— begin Dataset rows —

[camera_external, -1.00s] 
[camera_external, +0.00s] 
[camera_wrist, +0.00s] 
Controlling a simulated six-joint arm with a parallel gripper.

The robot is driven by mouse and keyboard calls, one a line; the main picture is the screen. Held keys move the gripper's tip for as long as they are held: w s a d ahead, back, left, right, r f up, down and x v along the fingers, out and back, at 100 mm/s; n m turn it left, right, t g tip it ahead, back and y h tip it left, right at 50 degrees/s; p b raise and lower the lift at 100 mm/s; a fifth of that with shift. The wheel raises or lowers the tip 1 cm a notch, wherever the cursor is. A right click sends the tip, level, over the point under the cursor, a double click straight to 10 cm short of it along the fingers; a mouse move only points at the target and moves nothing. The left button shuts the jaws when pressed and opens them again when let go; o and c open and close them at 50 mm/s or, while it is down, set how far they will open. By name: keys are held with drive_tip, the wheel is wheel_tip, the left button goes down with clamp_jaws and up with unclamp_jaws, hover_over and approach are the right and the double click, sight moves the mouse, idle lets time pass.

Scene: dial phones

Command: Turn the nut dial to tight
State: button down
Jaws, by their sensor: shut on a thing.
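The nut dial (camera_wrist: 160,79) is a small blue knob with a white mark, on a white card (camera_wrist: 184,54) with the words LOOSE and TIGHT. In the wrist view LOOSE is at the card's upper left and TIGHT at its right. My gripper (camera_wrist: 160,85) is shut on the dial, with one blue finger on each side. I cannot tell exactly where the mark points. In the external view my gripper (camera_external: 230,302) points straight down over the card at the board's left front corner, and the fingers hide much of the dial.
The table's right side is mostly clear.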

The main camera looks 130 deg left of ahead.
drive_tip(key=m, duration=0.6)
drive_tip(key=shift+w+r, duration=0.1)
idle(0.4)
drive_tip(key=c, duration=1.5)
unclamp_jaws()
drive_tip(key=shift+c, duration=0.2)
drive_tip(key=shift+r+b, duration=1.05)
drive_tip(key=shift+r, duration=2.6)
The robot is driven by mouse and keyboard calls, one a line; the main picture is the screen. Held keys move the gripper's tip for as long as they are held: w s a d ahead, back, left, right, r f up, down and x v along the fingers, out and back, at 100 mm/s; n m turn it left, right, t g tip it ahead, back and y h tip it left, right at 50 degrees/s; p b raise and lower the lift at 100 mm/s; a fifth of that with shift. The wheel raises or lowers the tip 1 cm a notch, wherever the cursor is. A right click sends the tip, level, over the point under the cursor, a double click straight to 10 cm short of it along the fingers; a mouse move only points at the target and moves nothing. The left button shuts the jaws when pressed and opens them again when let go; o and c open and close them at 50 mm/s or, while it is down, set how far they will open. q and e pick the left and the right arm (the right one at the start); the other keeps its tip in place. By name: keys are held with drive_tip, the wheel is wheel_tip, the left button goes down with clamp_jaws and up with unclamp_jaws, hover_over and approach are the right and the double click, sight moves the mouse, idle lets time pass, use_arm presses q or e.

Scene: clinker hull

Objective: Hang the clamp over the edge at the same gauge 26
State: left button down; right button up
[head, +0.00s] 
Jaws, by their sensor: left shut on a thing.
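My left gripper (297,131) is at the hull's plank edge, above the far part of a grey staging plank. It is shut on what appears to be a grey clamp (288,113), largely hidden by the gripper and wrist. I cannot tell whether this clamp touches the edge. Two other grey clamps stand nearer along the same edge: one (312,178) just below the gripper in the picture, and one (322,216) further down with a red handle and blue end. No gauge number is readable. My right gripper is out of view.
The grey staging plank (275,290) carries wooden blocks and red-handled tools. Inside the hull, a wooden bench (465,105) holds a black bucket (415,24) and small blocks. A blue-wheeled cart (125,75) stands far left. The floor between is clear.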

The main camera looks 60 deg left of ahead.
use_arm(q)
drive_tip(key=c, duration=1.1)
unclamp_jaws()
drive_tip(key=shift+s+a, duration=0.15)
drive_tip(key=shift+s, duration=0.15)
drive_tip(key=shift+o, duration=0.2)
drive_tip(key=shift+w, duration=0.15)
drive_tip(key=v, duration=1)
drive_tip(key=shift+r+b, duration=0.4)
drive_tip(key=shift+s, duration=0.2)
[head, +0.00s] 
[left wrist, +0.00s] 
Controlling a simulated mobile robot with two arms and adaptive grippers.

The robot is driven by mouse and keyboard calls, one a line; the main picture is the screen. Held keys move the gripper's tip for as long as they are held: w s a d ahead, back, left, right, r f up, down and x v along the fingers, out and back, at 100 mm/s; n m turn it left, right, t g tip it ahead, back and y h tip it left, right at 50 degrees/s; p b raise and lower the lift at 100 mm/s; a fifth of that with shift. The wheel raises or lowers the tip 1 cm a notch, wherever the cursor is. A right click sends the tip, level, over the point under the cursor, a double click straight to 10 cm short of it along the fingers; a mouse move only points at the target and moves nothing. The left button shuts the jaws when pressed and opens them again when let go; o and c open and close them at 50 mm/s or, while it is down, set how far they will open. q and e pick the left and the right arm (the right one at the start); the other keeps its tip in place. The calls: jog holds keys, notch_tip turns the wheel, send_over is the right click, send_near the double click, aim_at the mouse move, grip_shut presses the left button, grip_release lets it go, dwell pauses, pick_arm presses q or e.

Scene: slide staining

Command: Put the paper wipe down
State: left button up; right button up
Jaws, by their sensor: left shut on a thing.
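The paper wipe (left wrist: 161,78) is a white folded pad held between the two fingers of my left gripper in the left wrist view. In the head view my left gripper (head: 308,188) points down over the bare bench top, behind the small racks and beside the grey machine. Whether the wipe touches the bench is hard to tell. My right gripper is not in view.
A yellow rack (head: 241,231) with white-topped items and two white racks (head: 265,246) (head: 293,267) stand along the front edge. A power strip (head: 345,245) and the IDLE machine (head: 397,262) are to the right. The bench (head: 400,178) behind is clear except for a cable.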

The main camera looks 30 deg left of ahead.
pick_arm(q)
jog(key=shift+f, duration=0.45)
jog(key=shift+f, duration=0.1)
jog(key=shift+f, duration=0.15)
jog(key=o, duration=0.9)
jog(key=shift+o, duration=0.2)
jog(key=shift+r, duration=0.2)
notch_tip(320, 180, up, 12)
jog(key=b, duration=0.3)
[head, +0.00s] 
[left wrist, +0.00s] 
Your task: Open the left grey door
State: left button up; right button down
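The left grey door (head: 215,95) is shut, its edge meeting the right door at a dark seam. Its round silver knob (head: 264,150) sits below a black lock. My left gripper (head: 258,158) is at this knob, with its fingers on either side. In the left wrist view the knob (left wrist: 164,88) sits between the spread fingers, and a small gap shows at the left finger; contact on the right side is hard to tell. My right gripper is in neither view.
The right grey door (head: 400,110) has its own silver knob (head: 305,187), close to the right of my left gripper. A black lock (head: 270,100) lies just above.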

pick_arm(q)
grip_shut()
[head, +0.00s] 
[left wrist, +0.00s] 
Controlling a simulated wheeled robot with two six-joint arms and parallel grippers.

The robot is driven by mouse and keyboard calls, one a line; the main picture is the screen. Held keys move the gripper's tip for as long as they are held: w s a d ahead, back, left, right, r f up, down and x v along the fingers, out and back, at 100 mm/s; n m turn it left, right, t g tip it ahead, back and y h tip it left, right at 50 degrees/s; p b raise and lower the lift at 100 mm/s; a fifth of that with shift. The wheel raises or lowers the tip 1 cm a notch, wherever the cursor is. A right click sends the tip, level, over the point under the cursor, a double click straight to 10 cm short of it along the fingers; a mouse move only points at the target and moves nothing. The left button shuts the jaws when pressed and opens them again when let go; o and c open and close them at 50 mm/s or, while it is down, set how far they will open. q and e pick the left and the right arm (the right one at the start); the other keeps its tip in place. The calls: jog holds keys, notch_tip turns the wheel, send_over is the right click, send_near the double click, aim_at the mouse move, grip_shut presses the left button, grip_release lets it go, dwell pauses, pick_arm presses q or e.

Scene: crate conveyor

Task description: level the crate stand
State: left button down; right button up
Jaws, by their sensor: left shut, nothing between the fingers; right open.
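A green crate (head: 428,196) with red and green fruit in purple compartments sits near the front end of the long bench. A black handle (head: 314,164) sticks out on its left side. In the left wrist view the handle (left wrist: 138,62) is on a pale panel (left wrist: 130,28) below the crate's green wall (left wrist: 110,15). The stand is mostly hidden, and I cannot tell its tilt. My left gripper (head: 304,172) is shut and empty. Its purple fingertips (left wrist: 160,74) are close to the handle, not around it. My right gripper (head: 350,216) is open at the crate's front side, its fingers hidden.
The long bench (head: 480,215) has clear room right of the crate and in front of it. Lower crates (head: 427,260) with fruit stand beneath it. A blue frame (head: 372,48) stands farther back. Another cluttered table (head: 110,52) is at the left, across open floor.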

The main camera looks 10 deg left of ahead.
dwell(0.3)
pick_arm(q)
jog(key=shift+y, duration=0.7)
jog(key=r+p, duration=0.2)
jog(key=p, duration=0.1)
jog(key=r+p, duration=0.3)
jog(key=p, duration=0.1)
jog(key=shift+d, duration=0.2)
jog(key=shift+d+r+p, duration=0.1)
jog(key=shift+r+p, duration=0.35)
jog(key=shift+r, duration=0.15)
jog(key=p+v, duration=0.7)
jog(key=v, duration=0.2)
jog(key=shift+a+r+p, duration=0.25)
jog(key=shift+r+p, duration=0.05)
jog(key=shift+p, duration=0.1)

— end Dataset rows —

▶ **Work to be completed**
Take the lines from the line with "[camera_external, +0.00s]" through the line with "Controlling a simulated six-joint", both ends included, and give them again exactly, with nothing else.

▶ **Result of the task**
[camera_external, +0.00s] 
[camera_wrist, +0.00s] 
Controlling a simulated six-joint arm with a parallel gripper.

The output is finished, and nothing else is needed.